Du weißt, daß auch bisweilen Fürsten gegen ihre eigenen Unterthanen hier klagbar werden. Wenn ich eine Stimme hätte, so müßten mir dergleichen Prozesse durchaus abgeschaft werden; nicht, weil sie vielleicht dem Ansehen eines Fürsten zuwider sind, sondern weil Unterthanen, sobald sie mit gemeinen Willen auftreten, eigentlich nie Unrecht haben können, und weil es blos von ihnen abhängt, ihre Fürsten, selbst nach der teutschen Staatsverfassung, nach Belieben einzuschränken. Daß es hier kein altes ersessenes Recht geben könne, ist ausgemacht, und vielleicht erleben wir noch die Freude, diesen Grundsatz in Wetzlar aufblühen zu sehen.

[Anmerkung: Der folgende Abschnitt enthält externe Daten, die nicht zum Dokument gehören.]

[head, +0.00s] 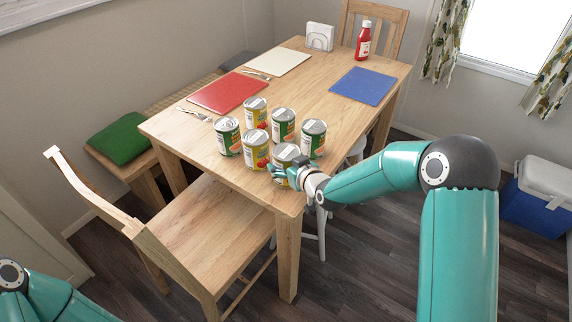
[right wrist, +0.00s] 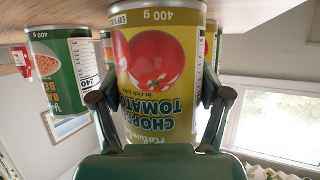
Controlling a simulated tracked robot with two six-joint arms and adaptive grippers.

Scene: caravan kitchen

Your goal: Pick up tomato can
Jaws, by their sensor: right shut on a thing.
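A yellow-labelled chopped tomato can (right wrist: 152,70) fills the middle of the right wrist view, which shows it upside down. My right gripper (right wrist: 160,110) is shut on this can, one finger on each side. In the head view the same can (head: 286,152) is the front one of a group on the table, with my right gripper (head: 288,174) around its near side. Whether it touches the tabletop is hard to tell. Other yellow tomato cans stand close by, one to its left (head: 256,150) and one behind (head: 255,113). My left gripper is out of view.
Green-labelled cans (head: 227,137) (head: 283,125) (head: 313,139) stand close around it on the wooden table (head: 190,143). Farther back are a red mat (head: 226,93), a white mat (head: 278,61), a blue mat (head: 362,86) and a ketchup bottle (head: 363,42). A wooden chair (head: 205,235) stands at the near side.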

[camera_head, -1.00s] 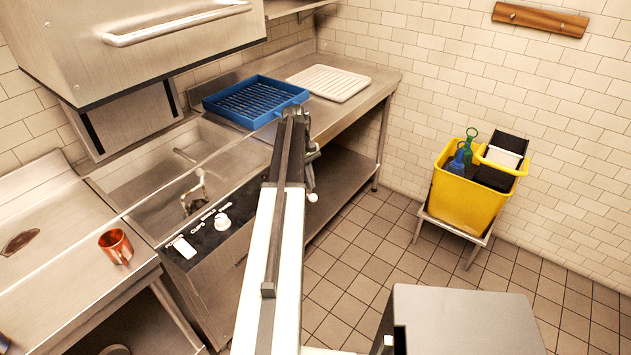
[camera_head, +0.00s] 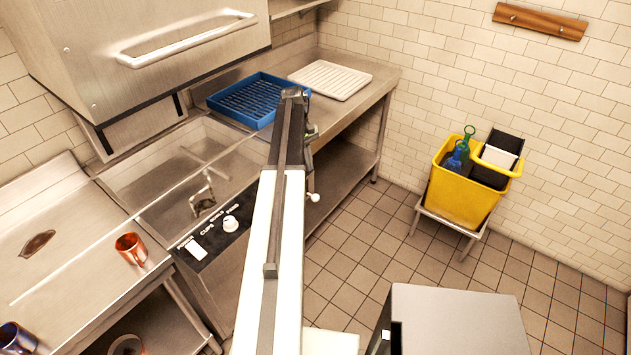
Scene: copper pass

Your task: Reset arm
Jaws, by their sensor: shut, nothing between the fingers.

In Rücksicht der Religion hat man wohl jetzt eben nicht viel zu befürchten, obgleich sich dieser Dämon bisweilen noch regt. Es scheinen aber die letzten Moderdüfte aus der Gruft der abgeschiedenen Intoleranz zu seyn. In einer Zunftsache in [40] der Reichsstadt Frankfurt und Kölln war mir dies besonders auffallend. So lange es aber noch Pütter und Comp. giebt, finden dergleichen Dummheiten zur Schande unseres Jahrhunderts immer noch Vertheidiger. In meinem Staate würde ich der Presse bey einer sonst ganz unbedingten Freiheit vielleicht gar nicht erlauben, Schriften zu drucken, welche die Gerechtsame einer Religions-Parthey gegen die andere vertheidigen, und wenn dies zu Regensburg geschähe, so würde manches Aergerniß nicht gegeben worden seyn. Die nämliche Bewandniß hat es mit der Verfügung, daß 12. protestantische und 13. katholische Beysitzer hier seyn sollen. Warum sollen der Katholischen Einer mehr seyn, oder soll es nicht vielmehr völlig einerley seyn, ob man Katholik oder Protestant ist, wenn man nur Geschicklichkeit und Rechtschaffenheit hat? Oder sind vielleicht in Teutschland die Zeiten noch nicht vorüber, wo man darum ungerecht seyn darf, weil der Gegner nicht auch den Rosenkranz betet oder Messe hört? Ich getraute mir auszuführen, daß die Herrnhuter, Wiedertäufer, Juden, Griechen u. a. eben so gut, wenn auch nicht nach der Verfassung, berechtigt wären, sich zu beklagen, daß nicht auch Leute von ihrer Religion am K. G. sitzen.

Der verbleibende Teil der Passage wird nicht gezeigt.